In operation S210, the memory is configured to perform data computation so as to obtain an adder input ADD_in. For example, each memory cell is configured to multiply a respective bit of input data CIM_Input by a respective bit of a weight CIM_Weight to obtain a respective bit of adder input ADD_in.

In operation S220, an input parameter In_Para is obtained (or extracted) from the adder input ADD_in. In some embodiments, the bit number of “1” in the adder input ADD_in is counted to obtain the input parameter In_Para.In some embodiments, a specific function (e.g., the parity function or the remainder function) is performed on the adder input ADD_in to obtain the input parameter In_Para.

In operation S230, it is determined whether the input parameter In_Para is present in a parameter table. As described above, the parameter table records the worst-case and common-case input parameters for the adder input ADD_in.

In operation S240, if the input parameter In_Para is present in the parameter table, e.g., the input parameter In_Para is equal to one of the pre-stored parameters Para_1 through Para_m in the parameter table 63, a pre-computation result Resu_1 corresponding to the input parameter In_Para is provided as the adder output ADD_out for subsequent calculations in the accumulator 30. Simultaneously, the adder tree is bypassed (or disabled) to decrease power consumption.

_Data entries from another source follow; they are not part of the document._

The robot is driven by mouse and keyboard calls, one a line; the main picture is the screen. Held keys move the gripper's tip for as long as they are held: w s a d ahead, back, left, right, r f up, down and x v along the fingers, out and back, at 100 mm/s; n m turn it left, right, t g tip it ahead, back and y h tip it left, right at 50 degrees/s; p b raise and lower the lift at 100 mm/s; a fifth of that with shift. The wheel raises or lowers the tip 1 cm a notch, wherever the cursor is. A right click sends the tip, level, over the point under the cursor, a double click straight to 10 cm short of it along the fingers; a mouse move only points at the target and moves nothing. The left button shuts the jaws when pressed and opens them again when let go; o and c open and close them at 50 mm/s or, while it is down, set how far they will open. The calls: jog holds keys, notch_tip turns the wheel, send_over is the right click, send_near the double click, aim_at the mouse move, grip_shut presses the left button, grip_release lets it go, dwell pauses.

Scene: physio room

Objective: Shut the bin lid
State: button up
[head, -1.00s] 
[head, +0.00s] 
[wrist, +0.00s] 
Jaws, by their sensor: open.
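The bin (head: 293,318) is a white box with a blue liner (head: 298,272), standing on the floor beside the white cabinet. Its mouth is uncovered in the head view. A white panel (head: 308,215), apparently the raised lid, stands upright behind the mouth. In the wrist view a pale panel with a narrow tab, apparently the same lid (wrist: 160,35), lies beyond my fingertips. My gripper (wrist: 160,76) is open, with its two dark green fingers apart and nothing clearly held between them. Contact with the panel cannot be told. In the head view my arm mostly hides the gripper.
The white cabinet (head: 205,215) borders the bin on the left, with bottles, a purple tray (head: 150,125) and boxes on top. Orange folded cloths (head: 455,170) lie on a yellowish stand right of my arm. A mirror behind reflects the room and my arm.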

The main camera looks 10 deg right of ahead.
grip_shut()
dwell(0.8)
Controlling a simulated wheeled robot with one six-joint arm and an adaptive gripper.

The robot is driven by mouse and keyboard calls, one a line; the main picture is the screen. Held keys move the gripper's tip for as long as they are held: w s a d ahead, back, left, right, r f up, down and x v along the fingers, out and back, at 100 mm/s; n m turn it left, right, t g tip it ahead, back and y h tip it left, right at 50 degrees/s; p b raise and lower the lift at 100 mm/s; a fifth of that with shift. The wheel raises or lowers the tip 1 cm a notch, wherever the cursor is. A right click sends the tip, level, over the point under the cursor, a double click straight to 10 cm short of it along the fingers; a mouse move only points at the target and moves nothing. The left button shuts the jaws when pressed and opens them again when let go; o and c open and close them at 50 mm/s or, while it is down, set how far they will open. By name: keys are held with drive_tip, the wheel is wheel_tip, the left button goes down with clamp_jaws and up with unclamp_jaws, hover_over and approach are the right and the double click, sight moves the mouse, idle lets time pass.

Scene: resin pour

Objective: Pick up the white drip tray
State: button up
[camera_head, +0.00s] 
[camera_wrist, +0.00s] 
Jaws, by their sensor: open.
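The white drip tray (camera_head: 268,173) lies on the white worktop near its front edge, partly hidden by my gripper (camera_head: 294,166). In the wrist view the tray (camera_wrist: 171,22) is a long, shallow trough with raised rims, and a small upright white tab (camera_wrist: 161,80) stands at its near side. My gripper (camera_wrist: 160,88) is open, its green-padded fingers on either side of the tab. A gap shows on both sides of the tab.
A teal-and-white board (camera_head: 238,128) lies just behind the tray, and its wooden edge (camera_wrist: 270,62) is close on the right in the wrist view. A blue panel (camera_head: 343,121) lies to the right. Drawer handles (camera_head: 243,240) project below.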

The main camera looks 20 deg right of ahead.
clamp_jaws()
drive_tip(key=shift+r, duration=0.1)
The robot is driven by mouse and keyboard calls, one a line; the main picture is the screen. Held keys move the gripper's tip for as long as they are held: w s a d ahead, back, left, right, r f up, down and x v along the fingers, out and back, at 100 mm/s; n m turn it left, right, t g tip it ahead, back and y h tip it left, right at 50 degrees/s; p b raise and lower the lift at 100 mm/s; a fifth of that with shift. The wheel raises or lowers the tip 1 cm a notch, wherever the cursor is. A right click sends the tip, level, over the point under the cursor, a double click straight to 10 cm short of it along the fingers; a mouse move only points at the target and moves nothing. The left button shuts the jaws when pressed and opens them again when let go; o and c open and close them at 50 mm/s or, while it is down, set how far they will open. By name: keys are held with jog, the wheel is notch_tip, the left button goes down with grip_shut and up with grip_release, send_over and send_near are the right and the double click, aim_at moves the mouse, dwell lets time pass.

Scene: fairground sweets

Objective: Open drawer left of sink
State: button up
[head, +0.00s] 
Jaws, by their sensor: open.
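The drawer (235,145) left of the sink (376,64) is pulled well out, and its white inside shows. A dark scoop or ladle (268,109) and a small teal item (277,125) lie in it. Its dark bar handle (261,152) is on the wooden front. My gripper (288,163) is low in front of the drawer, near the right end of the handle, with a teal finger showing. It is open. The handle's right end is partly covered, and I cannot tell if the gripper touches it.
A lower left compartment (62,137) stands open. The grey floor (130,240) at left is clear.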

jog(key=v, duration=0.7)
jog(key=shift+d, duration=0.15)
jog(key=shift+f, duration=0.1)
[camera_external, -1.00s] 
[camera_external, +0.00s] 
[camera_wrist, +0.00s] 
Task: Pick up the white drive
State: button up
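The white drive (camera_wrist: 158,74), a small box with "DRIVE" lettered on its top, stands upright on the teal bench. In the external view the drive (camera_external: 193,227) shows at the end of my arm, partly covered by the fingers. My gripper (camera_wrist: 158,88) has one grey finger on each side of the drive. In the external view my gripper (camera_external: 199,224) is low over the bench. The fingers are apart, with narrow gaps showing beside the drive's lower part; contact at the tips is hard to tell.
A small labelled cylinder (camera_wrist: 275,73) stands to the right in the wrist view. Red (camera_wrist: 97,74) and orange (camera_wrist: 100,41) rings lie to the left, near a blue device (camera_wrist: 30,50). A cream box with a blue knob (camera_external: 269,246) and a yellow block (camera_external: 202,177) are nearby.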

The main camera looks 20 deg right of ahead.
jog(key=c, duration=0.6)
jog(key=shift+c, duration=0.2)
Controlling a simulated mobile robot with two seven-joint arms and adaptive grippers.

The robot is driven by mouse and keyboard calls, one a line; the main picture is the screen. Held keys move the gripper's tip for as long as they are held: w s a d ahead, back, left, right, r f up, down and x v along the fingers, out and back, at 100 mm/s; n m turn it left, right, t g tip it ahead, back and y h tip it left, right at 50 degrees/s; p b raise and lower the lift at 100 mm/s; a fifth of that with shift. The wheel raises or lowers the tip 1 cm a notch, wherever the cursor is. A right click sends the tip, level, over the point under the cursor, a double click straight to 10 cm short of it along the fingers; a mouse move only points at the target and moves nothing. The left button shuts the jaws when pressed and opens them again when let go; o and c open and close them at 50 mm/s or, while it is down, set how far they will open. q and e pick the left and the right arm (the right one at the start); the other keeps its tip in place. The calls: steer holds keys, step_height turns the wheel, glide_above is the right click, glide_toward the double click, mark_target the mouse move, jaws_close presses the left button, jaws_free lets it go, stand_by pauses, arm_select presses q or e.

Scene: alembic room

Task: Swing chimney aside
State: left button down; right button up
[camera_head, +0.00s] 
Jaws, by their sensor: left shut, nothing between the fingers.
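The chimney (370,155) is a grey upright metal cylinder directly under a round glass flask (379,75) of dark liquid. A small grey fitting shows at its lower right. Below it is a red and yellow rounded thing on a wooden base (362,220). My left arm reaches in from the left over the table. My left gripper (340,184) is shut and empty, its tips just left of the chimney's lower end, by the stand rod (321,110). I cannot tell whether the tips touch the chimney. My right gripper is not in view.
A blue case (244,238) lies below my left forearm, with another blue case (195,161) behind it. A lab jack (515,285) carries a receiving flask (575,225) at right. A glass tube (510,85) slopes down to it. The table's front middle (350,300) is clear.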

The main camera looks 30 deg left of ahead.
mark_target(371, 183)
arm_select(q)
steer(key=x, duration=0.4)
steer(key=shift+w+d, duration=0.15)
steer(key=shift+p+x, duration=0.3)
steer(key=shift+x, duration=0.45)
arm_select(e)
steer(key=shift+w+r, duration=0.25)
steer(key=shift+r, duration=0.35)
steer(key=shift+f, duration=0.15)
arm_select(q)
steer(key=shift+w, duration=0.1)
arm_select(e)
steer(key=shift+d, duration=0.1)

In operation S250, if the input parameter In_Para is not present in the parameter table, e.g., the input parameter In_Para is different from the pre-stored parameters Para_1 through Para_m in the parameter table 63, the adder tree is configured to perform addition operations on the adder input ADD_in to obtain the computed result Resu_2.

Embodiments of CIM devices and computing method thereof are provided. In the CIM device, the pre-computation circuit 22 is provided for the pre-computation of specific case (e.g., common cases or worst cases) without the adder tree 24 (e.g., disabling the adder tree 24). Since power consumption of the adder tree 24 is decreased, the energy efficiency (e.g., Tera-Operations/Second/Watt (TOPS/W)) can also improve obviously.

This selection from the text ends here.